**Dataset extract:**
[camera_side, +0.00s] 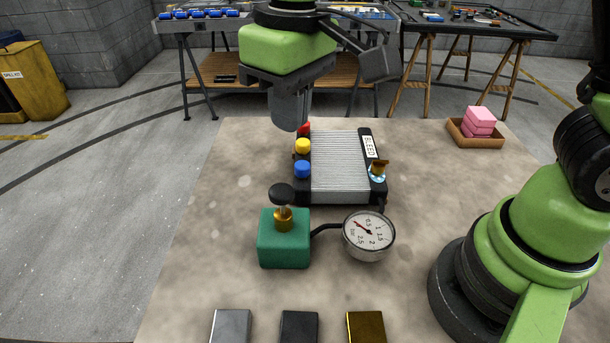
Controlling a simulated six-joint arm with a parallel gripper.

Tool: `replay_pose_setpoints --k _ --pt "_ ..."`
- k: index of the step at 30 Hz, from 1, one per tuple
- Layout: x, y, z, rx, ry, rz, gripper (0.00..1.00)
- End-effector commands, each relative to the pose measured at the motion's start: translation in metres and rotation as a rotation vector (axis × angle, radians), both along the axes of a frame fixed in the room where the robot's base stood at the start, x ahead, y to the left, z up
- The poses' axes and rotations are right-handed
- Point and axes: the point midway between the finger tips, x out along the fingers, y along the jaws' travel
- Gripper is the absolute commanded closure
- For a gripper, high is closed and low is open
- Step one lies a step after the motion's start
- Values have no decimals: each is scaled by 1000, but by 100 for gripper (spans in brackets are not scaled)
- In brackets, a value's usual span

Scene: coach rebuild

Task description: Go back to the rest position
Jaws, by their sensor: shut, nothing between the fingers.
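My gripper (291,112) points down over the table, above the far left corner of a ribbed grey radiator block (341,168) with black ends. Its fingers are together with nothing between them. The fingertips are close to a red cap (304,128) on the block's left end. From this view I cannot tell whether they touch it. Below the red cap are a yellow cap (302,146) and a blue cap (302,169). The right end bears a "BLEED" label (372,147) and a brass fitting (379,168) on a light blue patch.
A green box (284,247) with a black knob (281,194) connects by hose to a round gauge (369,237). Silver (231,326), black (299,327) and gold (366,327) blocks lie at the front edge. Pink blocks (479,121) sit in a wooden tray (461,138). The table's left side is clear.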

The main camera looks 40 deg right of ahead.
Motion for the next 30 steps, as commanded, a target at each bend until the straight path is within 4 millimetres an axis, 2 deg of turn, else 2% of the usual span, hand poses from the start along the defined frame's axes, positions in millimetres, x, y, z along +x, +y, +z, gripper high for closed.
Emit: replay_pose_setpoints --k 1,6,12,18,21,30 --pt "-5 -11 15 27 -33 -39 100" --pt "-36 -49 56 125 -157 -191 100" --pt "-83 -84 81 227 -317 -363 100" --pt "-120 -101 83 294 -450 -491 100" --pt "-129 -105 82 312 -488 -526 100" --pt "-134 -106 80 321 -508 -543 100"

**Stated problem:** Write out exactly the lines from the one with "- k: index of" through the one with "Task description: Go", including both, and no others.

**The reply:**
- k: index of the step at 30 Hz, from 1, one per tuple
- Layout: x, y, z, rx, ry, rz, gripper (0.00..1.00)
- End-effector commands, each relative to the pose measured at the motion's start: translation in metres and rotation as a rotation vector (axis × angle, radians), both along the axes of a frame fixed in the room where the robot's base stood at the start, x ahead, y to the left, z up
- The poses' axes and rotations are right-handed
- Point and axes: the point midway between the finger tips, x out along the fingers, y along the jaws' travel
- Gripper is the absolute commanded closure
- For a gripper, high is closed and low is open
- Step one lies a step after the motion's start
- Values have no decimals: each is scaled by 1000, but by 100 for gripper (spans in brackets are not scaled)
- In brackets, a value's usual span

Scene: coach rebuild

Task description: Go back to the rest position

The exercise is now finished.